══ Data provided ══

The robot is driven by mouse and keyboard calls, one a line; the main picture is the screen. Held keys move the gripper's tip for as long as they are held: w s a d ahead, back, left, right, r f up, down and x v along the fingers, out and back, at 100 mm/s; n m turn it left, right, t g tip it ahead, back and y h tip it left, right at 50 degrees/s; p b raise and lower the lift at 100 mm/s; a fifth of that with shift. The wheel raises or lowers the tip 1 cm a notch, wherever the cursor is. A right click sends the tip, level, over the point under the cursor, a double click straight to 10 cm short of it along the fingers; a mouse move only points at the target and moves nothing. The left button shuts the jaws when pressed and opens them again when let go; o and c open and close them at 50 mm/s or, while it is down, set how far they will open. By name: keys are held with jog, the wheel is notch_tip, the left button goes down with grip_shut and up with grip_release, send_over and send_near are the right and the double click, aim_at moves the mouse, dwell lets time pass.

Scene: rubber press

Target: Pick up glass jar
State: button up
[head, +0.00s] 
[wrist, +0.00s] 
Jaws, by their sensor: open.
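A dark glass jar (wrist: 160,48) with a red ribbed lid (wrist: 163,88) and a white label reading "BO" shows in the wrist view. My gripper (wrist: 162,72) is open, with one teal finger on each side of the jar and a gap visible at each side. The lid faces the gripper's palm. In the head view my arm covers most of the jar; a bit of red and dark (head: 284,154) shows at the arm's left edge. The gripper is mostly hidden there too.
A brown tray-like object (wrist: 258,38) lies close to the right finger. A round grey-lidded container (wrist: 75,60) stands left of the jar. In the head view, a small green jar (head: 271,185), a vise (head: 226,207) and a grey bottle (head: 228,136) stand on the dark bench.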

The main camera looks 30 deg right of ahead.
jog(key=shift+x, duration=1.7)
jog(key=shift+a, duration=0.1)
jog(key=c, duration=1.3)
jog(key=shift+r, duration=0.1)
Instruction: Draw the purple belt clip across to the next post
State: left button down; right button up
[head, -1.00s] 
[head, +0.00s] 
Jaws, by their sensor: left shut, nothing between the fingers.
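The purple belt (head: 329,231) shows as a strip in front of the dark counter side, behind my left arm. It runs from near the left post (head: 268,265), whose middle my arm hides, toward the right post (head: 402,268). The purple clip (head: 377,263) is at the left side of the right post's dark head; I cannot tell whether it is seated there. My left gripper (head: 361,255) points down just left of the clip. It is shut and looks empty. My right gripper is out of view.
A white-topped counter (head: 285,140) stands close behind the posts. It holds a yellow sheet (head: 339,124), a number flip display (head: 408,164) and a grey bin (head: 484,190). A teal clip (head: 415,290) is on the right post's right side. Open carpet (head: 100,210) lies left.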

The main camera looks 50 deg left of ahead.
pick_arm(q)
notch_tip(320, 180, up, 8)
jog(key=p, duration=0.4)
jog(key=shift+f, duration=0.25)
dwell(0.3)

═══
══ Data provided ══

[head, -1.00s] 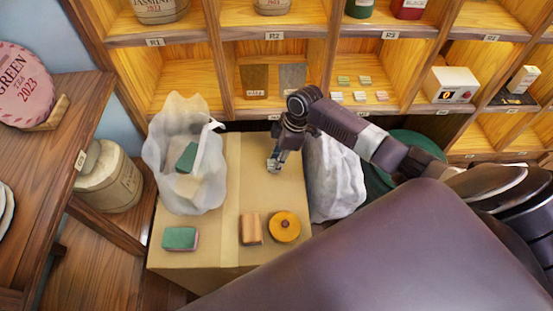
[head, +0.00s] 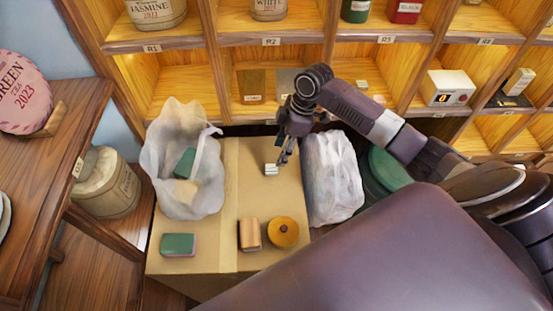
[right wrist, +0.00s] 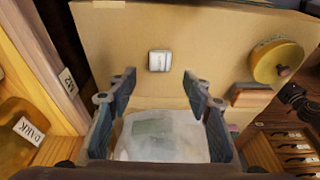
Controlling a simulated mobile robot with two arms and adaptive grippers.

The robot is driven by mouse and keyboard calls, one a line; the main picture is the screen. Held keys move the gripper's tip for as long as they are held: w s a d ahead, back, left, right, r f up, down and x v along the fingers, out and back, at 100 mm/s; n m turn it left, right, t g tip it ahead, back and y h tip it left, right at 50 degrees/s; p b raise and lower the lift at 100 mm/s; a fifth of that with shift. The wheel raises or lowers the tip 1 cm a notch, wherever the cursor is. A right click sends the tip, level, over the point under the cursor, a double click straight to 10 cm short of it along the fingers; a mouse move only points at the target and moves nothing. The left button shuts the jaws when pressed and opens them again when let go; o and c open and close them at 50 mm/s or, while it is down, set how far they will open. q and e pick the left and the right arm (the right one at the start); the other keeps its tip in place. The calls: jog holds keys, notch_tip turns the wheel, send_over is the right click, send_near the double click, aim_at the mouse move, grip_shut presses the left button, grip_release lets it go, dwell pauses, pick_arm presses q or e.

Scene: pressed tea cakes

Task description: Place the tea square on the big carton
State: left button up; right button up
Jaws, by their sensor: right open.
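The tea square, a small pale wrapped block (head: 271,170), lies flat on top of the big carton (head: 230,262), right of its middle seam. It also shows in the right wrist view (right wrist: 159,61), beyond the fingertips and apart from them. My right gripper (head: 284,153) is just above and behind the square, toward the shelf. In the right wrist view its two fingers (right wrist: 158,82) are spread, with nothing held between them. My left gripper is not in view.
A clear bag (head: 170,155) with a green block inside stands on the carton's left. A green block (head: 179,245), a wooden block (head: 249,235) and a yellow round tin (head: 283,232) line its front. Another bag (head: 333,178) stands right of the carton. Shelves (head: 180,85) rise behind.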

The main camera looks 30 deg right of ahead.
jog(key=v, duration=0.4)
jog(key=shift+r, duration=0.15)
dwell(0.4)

═══
══ Data provided ══

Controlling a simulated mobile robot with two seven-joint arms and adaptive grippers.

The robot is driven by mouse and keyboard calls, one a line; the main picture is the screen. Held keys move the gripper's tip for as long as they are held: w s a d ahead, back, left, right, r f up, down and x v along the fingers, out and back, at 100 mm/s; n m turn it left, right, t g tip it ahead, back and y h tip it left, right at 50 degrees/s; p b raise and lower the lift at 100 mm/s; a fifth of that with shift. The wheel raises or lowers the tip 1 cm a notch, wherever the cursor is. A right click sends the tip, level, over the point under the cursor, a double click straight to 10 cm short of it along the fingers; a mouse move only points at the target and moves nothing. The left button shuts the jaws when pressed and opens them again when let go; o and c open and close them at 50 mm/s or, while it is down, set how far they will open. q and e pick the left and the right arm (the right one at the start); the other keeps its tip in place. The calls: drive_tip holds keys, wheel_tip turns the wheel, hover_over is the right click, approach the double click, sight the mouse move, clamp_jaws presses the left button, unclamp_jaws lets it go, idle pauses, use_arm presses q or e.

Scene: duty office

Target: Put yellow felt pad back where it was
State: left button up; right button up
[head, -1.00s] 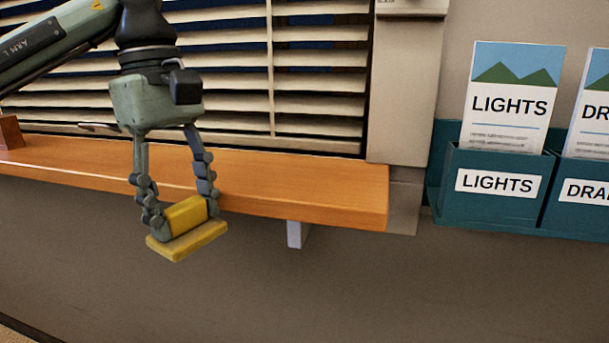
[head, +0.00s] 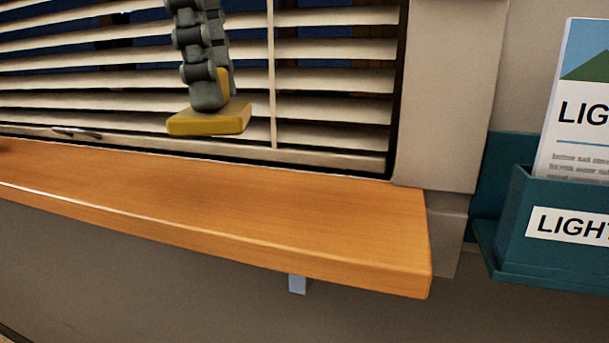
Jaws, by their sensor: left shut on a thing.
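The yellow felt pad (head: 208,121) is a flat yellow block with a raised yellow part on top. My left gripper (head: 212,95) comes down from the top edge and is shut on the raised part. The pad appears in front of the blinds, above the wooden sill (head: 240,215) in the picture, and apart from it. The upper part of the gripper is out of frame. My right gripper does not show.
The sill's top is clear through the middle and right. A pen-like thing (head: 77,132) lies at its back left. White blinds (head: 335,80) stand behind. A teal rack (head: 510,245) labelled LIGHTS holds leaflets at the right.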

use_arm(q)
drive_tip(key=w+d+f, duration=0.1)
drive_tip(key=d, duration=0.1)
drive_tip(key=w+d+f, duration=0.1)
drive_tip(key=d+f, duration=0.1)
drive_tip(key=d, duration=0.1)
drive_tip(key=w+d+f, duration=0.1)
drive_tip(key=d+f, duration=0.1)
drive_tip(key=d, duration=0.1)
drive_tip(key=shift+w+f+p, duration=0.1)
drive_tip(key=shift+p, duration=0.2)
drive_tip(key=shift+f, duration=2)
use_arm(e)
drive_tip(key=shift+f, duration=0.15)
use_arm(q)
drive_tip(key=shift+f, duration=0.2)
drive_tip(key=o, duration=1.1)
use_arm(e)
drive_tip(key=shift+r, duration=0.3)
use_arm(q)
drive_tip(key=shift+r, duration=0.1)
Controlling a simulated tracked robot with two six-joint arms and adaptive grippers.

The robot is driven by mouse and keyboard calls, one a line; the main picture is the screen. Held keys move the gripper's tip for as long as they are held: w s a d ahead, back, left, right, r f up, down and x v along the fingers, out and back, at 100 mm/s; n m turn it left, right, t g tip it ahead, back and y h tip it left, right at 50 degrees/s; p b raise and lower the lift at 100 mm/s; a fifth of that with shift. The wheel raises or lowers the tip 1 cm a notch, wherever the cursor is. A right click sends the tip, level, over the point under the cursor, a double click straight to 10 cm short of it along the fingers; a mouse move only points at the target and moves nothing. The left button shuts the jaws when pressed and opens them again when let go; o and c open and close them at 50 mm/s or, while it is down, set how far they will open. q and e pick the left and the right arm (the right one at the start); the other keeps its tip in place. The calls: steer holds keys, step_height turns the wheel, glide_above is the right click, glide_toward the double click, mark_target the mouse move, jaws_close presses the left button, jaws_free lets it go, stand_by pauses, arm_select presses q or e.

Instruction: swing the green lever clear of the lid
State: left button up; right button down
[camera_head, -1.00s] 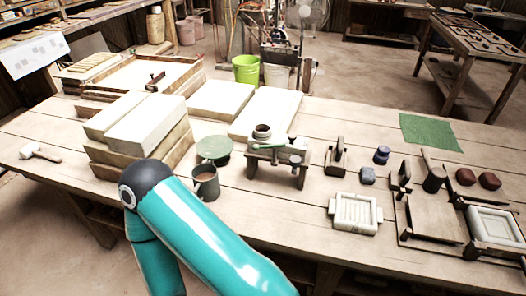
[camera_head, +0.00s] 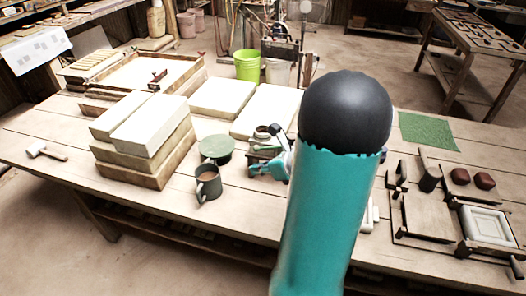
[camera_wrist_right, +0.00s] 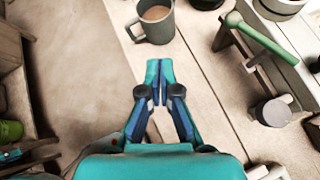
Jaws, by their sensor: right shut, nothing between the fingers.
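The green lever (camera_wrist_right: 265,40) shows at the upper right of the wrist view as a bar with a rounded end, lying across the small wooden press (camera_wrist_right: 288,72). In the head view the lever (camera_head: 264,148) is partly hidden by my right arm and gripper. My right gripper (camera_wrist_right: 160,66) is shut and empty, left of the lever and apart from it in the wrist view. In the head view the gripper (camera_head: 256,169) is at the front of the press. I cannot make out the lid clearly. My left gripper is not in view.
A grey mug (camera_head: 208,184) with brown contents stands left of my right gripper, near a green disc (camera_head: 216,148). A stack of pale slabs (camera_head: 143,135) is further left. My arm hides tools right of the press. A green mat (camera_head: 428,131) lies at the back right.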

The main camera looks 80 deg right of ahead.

═══

== Stated task ==
Take the line that contains "Jaws, by their sensor: right shut, nothing", the line that contains "The main camera looks 80 deg right of ahead.", and all lines between, and give them again exactly; include no other line.

== Correct response ==
Jaws, by their sensor: right shut, nothing between the fingers.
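The green lever (camera_wrist_right: 265,40) shows at the upper right of the wrist view as a bar with a rounded end, lying across the small wooden press (camera_wrist_right: 288,72). In the head view the lever (camera_head: 264,148) is partly hidden by my right arm and gripper. My right gripper (camera_wrist_right: 160,66) is shut and empty, left of the lever and apart from it in the wrist view. In the head view the gripper (camera_head: 256,169) is at the front of the press. I cannot make out the lid clearly. My left gripper is not in view.
A grey mug (camera_head: 208,184) with brown contents stands left of my right gripper, near a green disc (camera_head: 216,148). A stack of pale slabs (camera_head: 143,135) is further left. My arm hides tools right of the press. A green mat (camera_head: 428,131) lies at the back right.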

The main camera looks 80 deg right of ahead.

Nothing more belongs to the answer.